Check out the animation of the machine’s operation. The Plum is available for $1,499, in pre-order. That’s retail, from a real company, not just a Kickstarter project. Customer delivery is advertised as Spring 2017.
Under the Hood
Dumont and DiNardi explained that the Plum uses Yocto Linux on a Raspberry Pi 3 microcontroller. The machine is WiFi enabled and understandably has a good bit of custom hardware to drive the solenoids, valves and bottle-handling machinery. The company spent hundreds of hours creating the internals and spared no expense to achieve the highest quality construction. Flow meters and other sensors keep tabs on dispensing and precisely control the bottle’s condition. Since wine enthusiasts, by definition, require high quality, Plum reflects that commitment to its products as well.

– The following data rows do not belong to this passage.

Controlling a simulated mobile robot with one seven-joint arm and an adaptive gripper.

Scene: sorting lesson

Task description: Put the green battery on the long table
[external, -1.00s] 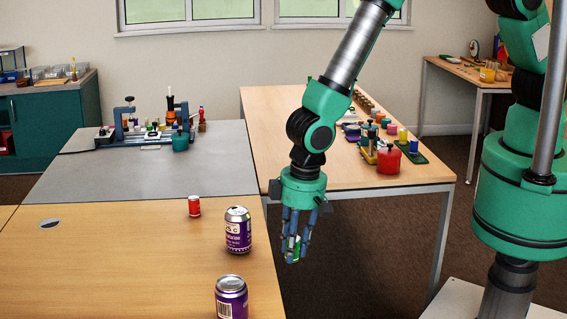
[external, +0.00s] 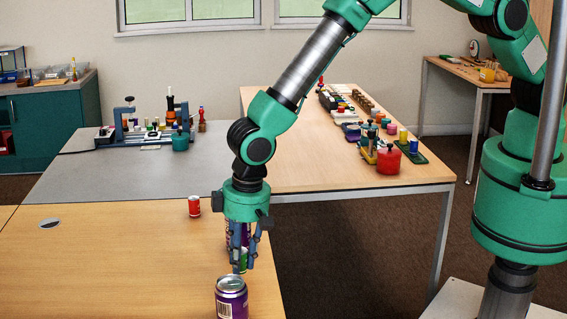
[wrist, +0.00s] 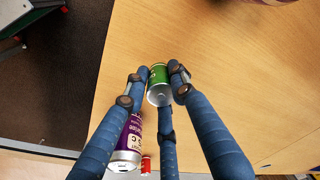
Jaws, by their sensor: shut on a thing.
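My gripper (external: 241,262) is shut on the green battery (wrist: 159,76), a small green cylinder with a silver end. The battery also shows between the fingers in the external view (external: 243,258). It is over the near wooden table (external: 130,260), close to its right edge. I cannot tell whether the battery touches the tabletop. A long wooden table (external: 290,150) with several items on it stands further back, right of centre.
A purple can (external: 231,299) stands just in front of my gripper. Another purple can (wrist: 127,146) is behind the fingers, partly hidden. A small red can (external: 194,206) stands further back. The near table's left part is clear.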

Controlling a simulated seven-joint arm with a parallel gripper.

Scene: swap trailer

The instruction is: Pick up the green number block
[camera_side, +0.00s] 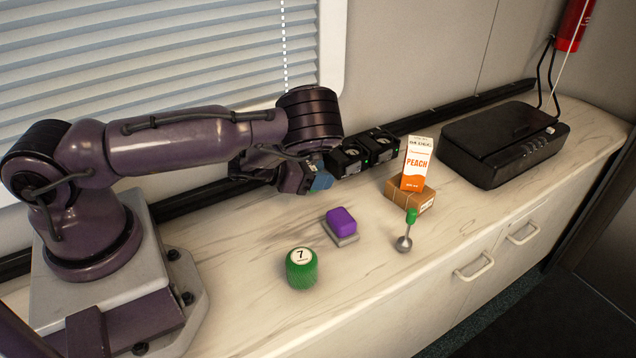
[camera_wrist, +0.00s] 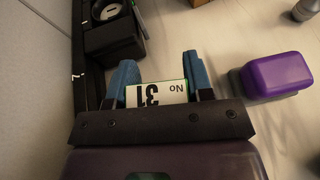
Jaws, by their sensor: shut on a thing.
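In the wrist view, a block with a white face marked "No 31" and thin green edging (camera_wrist: 157,94) sits between the two blue fingers of my gripper (camera_wrist: 157,82). The fingers are shut on its sides. In the side view, my gripper (camera_side: 320,180) is low by the wall side of the counter, left of two black boxes, and the held block is hidden there. A green round piece with a white "7" on top (camera_side: 302,272) stands on the counter, nearer the front and apart from my gripper.
A purple block (camera_side: 341,219) lies on a grey base, also in the wrist view (camera_wrist: 276,74). Black boxes (camera_side: 350,160) stand close beside my gripper. A peach carton (camera_side: 416,163) tops a brown box (camera_side: 409,197).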

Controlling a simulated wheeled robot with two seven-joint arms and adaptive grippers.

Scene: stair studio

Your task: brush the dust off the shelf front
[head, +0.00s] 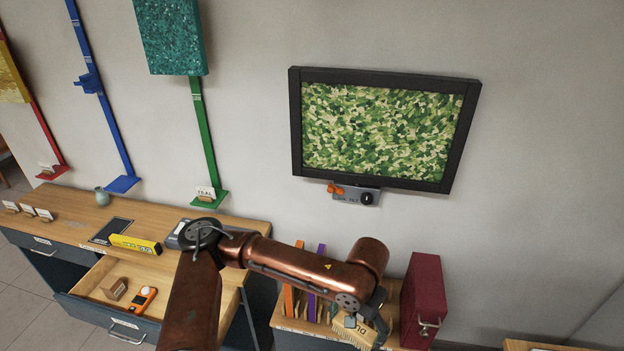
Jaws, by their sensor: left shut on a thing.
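My left arm reaches in from the lower left and bends down at the centre right. My left gripper (370,318) is shut on a brush (349,335) with pale tan bristles and partly readable lettering. The brush is over the low wooden-topped shelf unit (277,319), in front of its upright dividers. I cannot tell whether the bristles touch anything. The unit's dark front (300,342) shows only partly at the bottom edge, and I cannot make out dust on it. My right gripper is out of view.
A dark red box file (422,295) stands close right of the brush. Orange (289,292) and purple (319,280) upright items stand left of it. An open drawer (105,322) holds a small box and an orange device. A framed green picture (380,132) hangs above.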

Using a high-definition camera to scan the label gives the machine the ability to know the type, variety, dispensing parameters and even the winery of each bottle. Knowing little bits of obscure information about a certain bottle of wine adds to the fun and is an important part of becoming a wine aficionado. Providing rich content about individual bottles creates a virtual wine tasting room, around the device. This is the “cool user experience” side of physical computing. Could you use this emerging trend for your projects?
We didn’t go very deeply into the software development aspects, although Dumont acknowledged that Linux and container technology were widely used. He also said that extensive testing was performed using mock hardware ranging from solenoids, switches and the microcontroller all the way up to the full-scale prototype machine.
Yes, a certain number of bottles of wine were sampled. All in the name of quality testing, I have to assume.
Of course, you’d absolutely know that I’d ask about hacking the device. Dumont said Plum doesn’t support mods, citing the inherent dangers of using compressed gasses and such. My take is that readers can derive inspiration from Plum’s well-thought-out design and perhaps apply a few of the concepts to their own projects. Seeing actual physical computing stack examples like the Plum keeps Off-The-Shelf Hackers motivated and the creative thought process going at full-speed.
Clearly, the Plum isn’t for everyone. If I regularly bought $300 bottles of wine, I’d probably get one. The last few years have definitely seen an uptick in wine collecting. The “hobby” seems to be growing. Who doesn’t like spending a pleasant afternoon touring a winery and sampling an exquisite glass of vino?
The company’s website also mentions that one of their target markets is the hotel industry. Here’s a drop-in Internet-of-Things type of device that is easily integrated into the hotel room promotional and billing model. This style of lateral market thinking, although subtle, is a prime driver of today’s physical computing stack.